YOUR INSTRUCTIONS: Below is a set of records. Repeat all of them exactly.

>> START THE RECORDS

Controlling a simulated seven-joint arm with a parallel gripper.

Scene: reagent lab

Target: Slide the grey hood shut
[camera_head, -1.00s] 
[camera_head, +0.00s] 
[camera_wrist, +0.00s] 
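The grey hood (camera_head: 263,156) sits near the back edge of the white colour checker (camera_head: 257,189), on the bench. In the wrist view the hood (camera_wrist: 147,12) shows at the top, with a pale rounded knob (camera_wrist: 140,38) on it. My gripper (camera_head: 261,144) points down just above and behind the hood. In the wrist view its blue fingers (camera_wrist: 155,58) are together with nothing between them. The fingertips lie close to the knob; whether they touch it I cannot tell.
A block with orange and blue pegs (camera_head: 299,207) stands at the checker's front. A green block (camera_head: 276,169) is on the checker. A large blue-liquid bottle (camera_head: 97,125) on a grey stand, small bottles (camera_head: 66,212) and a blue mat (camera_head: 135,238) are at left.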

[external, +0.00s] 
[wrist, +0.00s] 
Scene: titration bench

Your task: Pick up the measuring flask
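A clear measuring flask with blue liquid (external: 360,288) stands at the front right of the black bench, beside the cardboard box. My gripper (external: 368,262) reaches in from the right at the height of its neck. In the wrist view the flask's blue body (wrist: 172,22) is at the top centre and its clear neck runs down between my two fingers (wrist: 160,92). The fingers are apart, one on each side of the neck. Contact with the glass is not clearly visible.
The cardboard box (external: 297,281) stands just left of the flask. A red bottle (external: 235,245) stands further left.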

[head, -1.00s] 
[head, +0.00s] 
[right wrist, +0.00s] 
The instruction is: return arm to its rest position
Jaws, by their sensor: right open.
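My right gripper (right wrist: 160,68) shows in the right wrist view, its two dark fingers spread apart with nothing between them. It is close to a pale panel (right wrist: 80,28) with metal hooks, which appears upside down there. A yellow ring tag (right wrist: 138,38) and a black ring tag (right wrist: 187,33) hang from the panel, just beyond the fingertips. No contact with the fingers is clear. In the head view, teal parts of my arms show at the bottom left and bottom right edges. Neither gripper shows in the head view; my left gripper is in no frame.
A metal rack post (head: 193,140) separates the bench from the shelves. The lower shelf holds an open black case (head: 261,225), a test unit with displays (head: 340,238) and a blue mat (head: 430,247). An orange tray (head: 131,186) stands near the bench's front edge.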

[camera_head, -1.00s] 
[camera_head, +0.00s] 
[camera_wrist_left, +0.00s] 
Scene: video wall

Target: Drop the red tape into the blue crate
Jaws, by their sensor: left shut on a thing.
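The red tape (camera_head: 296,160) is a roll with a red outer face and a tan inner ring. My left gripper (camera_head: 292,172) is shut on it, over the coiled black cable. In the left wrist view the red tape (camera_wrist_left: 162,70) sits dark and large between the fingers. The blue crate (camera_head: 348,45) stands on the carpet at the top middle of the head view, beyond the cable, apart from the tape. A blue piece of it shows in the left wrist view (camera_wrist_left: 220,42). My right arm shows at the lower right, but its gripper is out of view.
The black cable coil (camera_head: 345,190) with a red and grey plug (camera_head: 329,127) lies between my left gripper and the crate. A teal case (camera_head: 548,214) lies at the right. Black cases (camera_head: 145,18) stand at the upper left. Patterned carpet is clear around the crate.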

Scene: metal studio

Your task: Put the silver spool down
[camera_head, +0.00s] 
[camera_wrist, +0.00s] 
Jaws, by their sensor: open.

>> END THE RECORDS

RESPONSE BELOW:
Controlling a simulated seven-joint arm with a parallel gripper.

Scene: reagent lab

Target: Slide the grey hood shut
[camera_head, -1.00s] 
[camera_head, +0.00s] 
[camera_wrist, +0.00s] 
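The grey hood (camera_head: 263,156) sits near the back edge of the white colour checker (camera_head: 257,189), on the bench. In the wrist view the hood (camera_wrist: 147,12) shows at the top, with a pale rounded knob (camera_wrist: 140,38) on it. My gripper (camera_head: 261,144) points down just above and behind the hood. In the wrist view its blue fingers (camera_wrist: 155,58) are together with nothing between them. The fingertips lie close to the knob; whether they touch it I cannot tell.
A block with orange and blue pegs (camera_head: 299,207) stands at the checker's front. A green block (camera_head: 276,169) is on the checker. A large blue-liquid bottle (camera_head: 97,125) on a grey stand, small bottles (camera_head: 66,212) and a blue mat (camera_head: 135,238) are at left.

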[external, +0.00s] 
[wrist, +0.00s] 
Scene: titration bench

Your task: Pick up the measuring flask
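A clear measuring flask with blue liquid (external: 360,288) stands at the front right of the black bench, beside the cardboard box. My gripper (external: 368,262) reaches in from the right at the height of its neck. In the wrist view the flask's blue body (wrist: 172,22) is at the top centre and its clear neck runs down between my two fingers (wrist: 160,92). The fingers are apart, one on each side of the neck. Contact with the glass is not clearly visible.
The cardboard box (external: 297,281) stands just left of the flask. A red bottle (external: 235,245) stands further left.

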[head, -1.00s] 
[head, +0.00s] 
[right wrist, +0.00s] 
The instruction is: return arm to its rest position
Jaws, by their sensor: right open.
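My right gripper (right wrist: 160,68) shows in the right wrist view, its two dark fingers spread apart with nothing between them. It is close to a pale panel (right wrist: 80,28) with metal hooks, which appears upside down there. A yellow ring tag (right wrist: 138,38) and a black ring tag (right wrist: 187,33) hang from the panel, just beyond the fingertips. No contact with the fingers is clear. In the head view, teal parts of my arms show at the bottom left and bottom right edges. Neither gripper shows in the head view; my left gripper is in no frame.
A metal rack post (head: 193,140) separates the bench from the shelves. The lower shelf holds an open black case (head: 261,225), a test unit with displays (head: 340,238) and a blue mat (head: 430,247). An orange tray (head: 131,186) stands near the bench's front edge.

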[camera_head, -1.00s] 
[camera_head, +0.00s] 
[camera_wrist_left, +0.00s] 
Scene: video wall

Target: Drop the red tape into the blue crate
Jaws, by their sensor: left shut on a thing.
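The red tape (camera_head: 296,160) is a roll with a red outer face and a tan inner ring. My left gripper (camera_head: 292,172) is shut on it, over the coiled black cable. In the left wrist view the red tape (camera_wrist_left: 162,70) sits dark and large between the fingers. The blue crate (camera_head: 348,45) stands on the carpet at the top middle of the head view, beyond the cable, apart from the tape. A blue piece of it shows in the left wrist view (camera_wrist_left: 220,42). My right arm shows at the lower right, but its gripper is out of view.
The black cable coil (camera_head: 345,190) with a red and grey plug (camera_head: 329,127) lies between my left gripper and the crate. A teal case (camera_head: 548,214) lies at the right. Black cases (camera_head: 145,18) stand at the upper left. Patterned carpet is clear around the crate.

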Scene: metal studio

Your task: Put the silver spool down
[camera_head, +0.00s] 
[camera_wrist, +0.00s] 
Jaws, by their sensor: open.

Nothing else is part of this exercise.